With Tiger Woods, Phil Mickelson, and a host of celebrities teeing off Thursday on his golf course, it seemed only fitting that long-time golfer, some-time Pebble Beach pro-am competitor, and current thorn in Karl Rove’s side, Clint Eastwood, should be in the news this week.
He may be 81, but the Academy Award winner, part owner of Pebble Beach Golf Links, and a regular on the circuit back in the day when the Pebble Beach National Pro-Am was the Bing Crosby, Eastwood is not too old to lend his considerable star power to an edgy new golf channel that promises to infuse some life into traditional coverage of the stodgy old game.
Back9Network, which launched its multi-media, voguish lifestyle programming with pizzazz and to boffo reviews at the recent PGA Merchandise Show, has named Eastwood its creative board chair and founding shareholder, according to Wednesday’s Hollywood Reporter. Eastwood, who will feature in a Back9 program hosted by LPGA Tour player and runway model Anna Rawson, will help the network make programming and casting decisions, according to the Reporter.

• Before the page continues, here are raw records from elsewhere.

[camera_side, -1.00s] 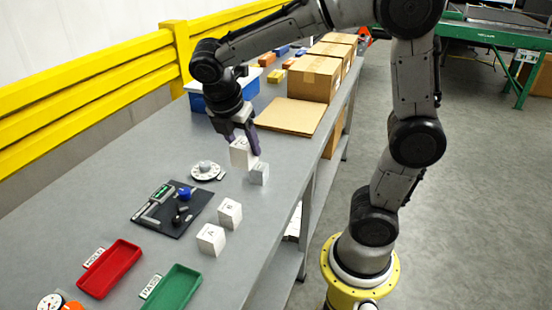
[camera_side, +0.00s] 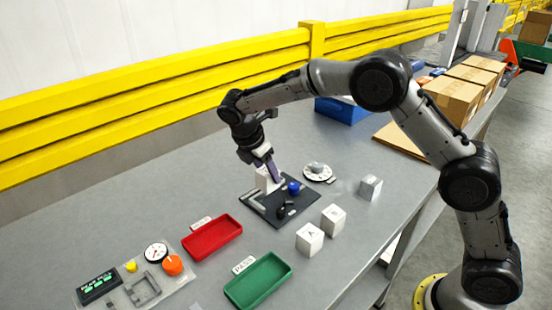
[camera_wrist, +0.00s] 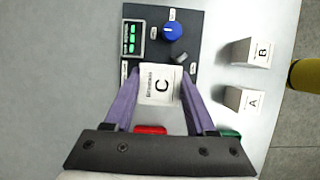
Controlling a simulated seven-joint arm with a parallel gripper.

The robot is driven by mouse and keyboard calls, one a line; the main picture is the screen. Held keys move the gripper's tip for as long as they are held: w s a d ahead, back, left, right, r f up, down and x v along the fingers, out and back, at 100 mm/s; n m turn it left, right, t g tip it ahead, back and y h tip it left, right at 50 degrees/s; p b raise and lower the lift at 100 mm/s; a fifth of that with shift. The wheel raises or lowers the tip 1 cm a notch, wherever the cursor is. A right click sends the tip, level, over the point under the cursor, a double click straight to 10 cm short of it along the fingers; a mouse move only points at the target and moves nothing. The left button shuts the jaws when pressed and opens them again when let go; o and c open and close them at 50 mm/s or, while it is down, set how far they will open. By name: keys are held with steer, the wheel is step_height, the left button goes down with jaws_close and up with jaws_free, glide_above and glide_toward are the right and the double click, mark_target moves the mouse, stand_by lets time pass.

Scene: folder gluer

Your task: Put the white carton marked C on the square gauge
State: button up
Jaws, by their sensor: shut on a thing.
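My gripper (camera_side: 273,172) is shut on the white carton marked C (camera_side: 264,181). In the wrist view the carton's C face (camera_wrist: 161,86) sits between the purple fingers of my gripper (camera_wrist: 161,74), covering part of the dark plate (camera_wrist: 150,14). The plate's green display (camera_wrist: 131,39) and blue knob (camera_wrist: 173,31) show beyond the carton. I cannot tell whether the carton touches the plate.
White cartons A (camera_side: 310,238) and B (camera_side: 333,219) stand right of the plate. A grey block (camera_side: 370,187) and round dial (camera_side: 317,173) are farther back. Red (camera_side: 213,237) and green (camera_side: 258,282) trays and a panel with an orange knob (camera_side: 172,265) lie nearer. A yellow rail runs behind.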

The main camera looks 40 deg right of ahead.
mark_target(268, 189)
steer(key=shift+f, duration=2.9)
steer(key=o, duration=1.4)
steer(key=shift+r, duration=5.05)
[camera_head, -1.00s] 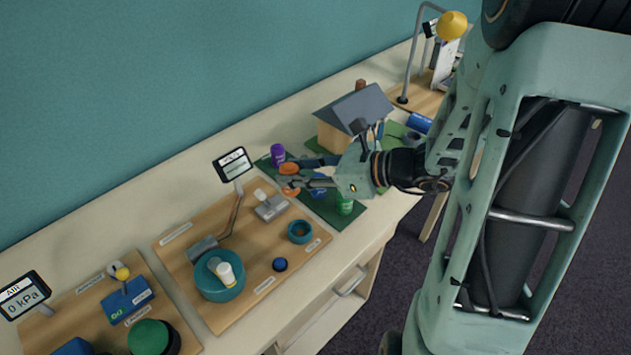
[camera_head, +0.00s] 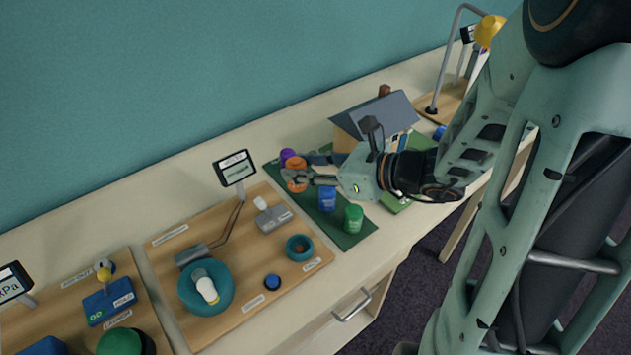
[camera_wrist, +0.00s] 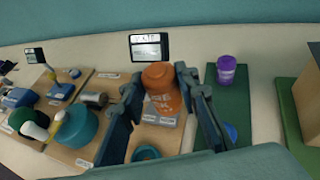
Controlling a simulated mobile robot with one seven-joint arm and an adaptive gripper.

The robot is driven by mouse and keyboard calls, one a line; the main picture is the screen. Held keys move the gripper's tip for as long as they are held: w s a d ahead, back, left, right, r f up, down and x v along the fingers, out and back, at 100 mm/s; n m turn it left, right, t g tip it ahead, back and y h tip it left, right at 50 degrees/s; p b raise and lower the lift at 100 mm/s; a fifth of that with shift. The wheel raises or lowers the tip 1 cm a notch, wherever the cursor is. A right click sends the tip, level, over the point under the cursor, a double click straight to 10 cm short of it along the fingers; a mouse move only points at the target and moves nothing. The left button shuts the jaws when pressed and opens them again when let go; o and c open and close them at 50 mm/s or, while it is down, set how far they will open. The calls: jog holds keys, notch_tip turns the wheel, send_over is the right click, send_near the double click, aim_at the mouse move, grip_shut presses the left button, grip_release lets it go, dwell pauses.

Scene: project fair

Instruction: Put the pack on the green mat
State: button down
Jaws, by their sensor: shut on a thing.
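The orange pack (camera_head: 297,174) is between the fingers of my gripper (camera_head: 300,180), which is shut on it. It stands upright in the wrist view (camera_wrist: 161,86), between the fingertips (camera_wrist: 160,95). The dark green mat (camera_head: 331,229) lies on the bench and also shows in the wrist view (camera_wrist: 240,107). The pack is near the mat's back left edge in the head view; whether it touches the mat I cannot tell. A purple can (camera_head: 287,156), a blue can (camera_head: 327,198) and a green can (camera_head: 353,218) stand on the mat.
A model house (camera_head: 385,112) stands on the right. The front edge of the bench is close to the mat.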

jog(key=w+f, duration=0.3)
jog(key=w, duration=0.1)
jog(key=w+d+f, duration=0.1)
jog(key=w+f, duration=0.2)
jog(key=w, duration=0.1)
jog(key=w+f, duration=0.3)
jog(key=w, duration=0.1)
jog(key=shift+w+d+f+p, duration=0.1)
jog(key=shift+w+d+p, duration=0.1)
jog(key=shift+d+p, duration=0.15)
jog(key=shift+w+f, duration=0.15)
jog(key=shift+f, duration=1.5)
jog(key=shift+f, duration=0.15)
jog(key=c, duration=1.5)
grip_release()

Back9, which plans an official start date this spring, will offer Rawson’s interview series, “You’re So Money,” as well as other shows you won’t see on Golf Channel. One pilot on the drawing board, “Extreme Golf,” will play like Rory McIlroy’s recent commercial filmed on the helipad of Dubai’s Burj Al Arab hotel: A-listers and sports stars going at it from “the wildest golf holes imaginable,” according to the company. Think: urban golf played on the tops of buildings and five-mile-long holes in the middle of the desert.
The network even plans to air a sitcom. “Hilarity ensues,” Back9 claimed in a release, as “Beer Cart Girl” comes home from college for the summer to ply her trade and put up with “golfers of all kinds and a motley staff” at a “local, mediocre golf course.”
While we’re not so sure “Beer Cart Girl” will make it to our DVR, the network’s flagship show holds promise. “The Scorecard” promises to mix news, sports, and pop culture in an “irreverent and fast-paced format.”
As for Eastwood — who drew the ire of conservative Republicans with his controversial Chrysler ad that brought a halt to chatter during many a Super Bowl party Sunday night — he’ll provide his input to Back9 executives every three months or so.
“He’ll be a big picture sounding board,” Back9’s chief executive James Bosworth told the Reporter, which noted that the CEO met Eastwood when the former was an assistant pro at Pebble Beach in the mid-1990s and the two still golf together.
“It was natural to seek his advice,” Bosworth said. “There’s no better guy to go to for a golf media company.”